Task instructions: Check every line of the material below for "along". Give the number of lines that have it, and only that.

Available data:
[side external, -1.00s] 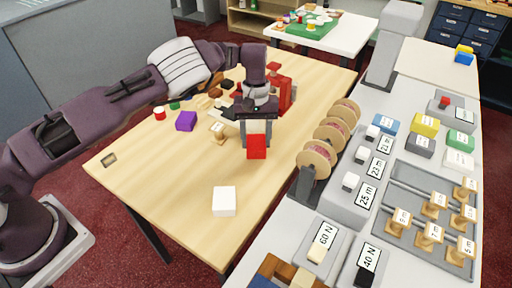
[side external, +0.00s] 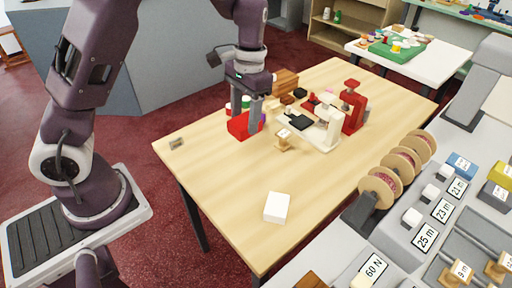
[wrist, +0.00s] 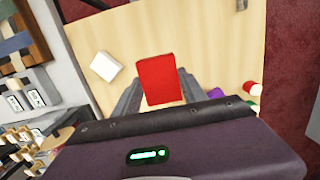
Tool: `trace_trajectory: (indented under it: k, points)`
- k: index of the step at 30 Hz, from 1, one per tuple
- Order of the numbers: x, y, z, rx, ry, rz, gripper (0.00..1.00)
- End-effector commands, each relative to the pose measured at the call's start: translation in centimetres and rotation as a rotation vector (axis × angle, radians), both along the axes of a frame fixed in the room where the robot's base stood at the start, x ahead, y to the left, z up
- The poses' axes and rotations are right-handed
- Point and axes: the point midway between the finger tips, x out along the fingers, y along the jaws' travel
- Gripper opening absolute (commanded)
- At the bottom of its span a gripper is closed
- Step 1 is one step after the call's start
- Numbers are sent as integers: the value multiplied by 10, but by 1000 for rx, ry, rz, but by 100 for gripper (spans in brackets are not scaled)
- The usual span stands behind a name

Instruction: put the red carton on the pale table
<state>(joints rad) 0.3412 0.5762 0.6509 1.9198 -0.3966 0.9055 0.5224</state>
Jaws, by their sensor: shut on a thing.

Answer to the problem: 2